Mais grâce à l'aide internationale déjà versée, des progrès ont été faits. « Quand on visite ce pays, on constate quand même qu’il y a eu quelques changements, notamment les routes, même si la qualité n’est pas très bonne, mais qui relient les différents points du pays, explique Karim Pakzad, chercheur à l’IRIS. Il y a eu quelques efforts sur le plan de l’éducation, plusieurs millions d’élèves, garçons et filles, vont à l’école, même, encore, si il y a des enfants qui ne bénéficient pas de l’instruction. Sur le plan de la santé, également, il y a plus d’hôpitaux, il y a plus de dispensaires. Il y a eu quelques efforts qui ont été fait. La critique est adressée aussi bien à la communauté internationale et au gouvernement afghan, c’est que le progrès accompli par rapport à la somme dépensée n’est pas vraiment important ».
Une corruption endémique
Le problème, c’est la corruption au sein du gouvernement afghan et le gaspillage de l’aide internationale.

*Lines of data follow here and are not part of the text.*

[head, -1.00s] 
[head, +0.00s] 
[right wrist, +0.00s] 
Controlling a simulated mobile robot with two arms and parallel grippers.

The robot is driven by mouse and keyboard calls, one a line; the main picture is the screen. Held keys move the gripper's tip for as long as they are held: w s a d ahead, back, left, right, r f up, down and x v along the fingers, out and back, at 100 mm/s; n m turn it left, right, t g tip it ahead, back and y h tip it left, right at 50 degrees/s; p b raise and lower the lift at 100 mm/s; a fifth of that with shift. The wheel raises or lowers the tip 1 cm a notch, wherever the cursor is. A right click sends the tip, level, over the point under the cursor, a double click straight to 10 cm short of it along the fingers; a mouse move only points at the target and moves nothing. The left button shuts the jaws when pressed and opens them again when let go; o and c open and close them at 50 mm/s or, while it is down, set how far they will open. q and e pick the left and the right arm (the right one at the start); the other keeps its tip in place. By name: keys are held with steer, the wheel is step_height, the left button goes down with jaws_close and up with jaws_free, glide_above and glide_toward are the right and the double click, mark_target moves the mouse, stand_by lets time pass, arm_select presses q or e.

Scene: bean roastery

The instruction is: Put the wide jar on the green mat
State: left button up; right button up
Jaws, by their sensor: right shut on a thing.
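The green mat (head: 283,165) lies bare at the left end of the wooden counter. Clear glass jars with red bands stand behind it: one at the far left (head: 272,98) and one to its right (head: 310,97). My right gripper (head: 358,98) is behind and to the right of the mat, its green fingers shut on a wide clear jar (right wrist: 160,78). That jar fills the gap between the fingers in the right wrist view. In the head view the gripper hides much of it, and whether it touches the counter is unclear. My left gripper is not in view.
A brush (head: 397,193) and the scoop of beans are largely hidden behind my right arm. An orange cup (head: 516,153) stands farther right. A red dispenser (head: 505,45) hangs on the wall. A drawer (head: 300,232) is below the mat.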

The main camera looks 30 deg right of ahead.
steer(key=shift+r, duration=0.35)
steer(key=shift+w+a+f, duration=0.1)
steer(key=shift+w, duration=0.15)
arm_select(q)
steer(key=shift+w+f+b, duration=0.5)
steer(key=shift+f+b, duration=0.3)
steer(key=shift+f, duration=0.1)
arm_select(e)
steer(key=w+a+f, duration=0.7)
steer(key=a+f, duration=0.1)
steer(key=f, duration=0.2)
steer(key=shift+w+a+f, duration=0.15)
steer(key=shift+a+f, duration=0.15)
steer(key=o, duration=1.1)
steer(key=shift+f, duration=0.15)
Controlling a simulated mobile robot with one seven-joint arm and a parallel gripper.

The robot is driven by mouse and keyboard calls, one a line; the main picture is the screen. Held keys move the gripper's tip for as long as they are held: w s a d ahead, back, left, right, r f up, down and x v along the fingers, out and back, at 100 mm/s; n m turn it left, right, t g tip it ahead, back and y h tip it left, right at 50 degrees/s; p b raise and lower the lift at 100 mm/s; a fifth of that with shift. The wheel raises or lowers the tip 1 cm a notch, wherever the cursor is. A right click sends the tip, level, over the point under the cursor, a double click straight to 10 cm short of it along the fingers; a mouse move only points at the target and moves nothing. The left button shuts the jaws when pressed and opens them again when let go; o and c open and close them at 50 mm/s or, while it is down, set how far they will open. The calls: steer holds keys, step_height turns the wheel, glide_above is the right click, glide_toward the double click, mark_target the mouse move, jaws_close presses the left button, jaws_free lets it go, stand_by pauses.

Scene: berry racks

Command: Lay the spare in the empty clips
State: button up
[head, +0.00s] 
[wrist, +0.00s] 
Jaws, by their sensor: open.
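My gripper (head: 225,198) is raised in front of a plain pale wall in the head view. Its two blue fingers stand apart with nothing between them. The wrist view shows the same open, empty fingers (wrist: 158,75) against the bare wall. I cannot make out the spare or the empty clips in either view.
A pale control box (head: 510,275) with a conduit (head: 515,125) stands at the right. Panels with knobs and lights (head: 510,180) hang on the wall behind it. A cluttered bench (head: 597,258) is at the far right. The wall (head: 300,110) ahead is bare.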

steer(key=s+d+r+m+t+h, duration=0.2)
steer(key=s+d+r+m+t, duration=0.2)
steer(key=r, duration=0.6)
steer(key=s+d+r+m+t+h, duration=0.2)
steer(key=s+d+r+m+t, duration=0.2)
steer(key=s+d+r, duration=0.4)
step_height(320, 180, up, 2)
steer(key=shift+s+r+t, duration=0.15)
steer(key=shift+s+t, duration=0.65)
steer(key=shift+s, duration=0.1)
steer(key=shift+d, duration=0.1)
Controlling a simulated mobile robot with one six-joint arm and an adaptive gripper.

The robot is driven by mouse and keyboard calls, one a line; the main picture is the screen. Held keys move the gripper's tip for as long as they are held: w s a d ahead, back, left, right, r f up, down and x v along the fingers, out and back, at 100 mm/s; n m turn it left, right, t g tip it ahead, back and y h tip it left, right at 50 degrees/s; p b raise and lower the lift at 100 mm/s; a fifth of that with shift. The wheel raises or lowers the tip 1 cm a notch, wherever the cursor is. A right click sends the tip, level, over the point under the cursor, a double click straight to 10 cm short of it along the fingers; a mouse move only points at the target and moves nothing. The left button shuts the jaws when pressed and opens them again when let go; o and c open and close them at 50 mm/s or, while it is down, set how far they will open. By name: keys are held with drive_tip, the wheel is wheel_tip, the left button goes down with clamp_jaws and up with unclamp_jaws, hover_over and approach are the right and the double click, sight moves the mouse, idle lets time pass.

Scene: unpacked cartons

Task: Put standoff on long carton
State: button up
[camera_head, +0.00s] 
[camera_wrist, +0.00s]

Lors de chaque conférence pour l’Afghanistan, l’aide est conditionnée à des réformes mais sur le terrain, rien n'avance, d’où un certain découragement des donateurs.
Certes, c’est un nouveau président afghan qui arrive à Londres, Ashraf Ghani, entré en fonction fin septembre.
Il a commencé à prendre des dispositions pour lutter contre la corruption mais, selon Karim Pakzad, elles ne peuvent qu’être symboliques. « Symboliques pour une simple raison : en fait depuis les élections controversées de juin dernier, il y a un gouvernement d’union nationale. Malheureusement, ce gouvernement d’union nationale n’a pas réussi jusqu'à aujourd’hui, c'est-à-dire deux mois après sa formation, à former un gouvernement. Il n’y a pas d’accord sur le nombre des principaux ministres, notamment le ministre des Affaires étrangères, des Finances, de l’Intérieur, de la Défense… C’est la raison pour laquelle des anciens ministres, à titre exceptionnel, accompagnent le président à la conférence de Londres ».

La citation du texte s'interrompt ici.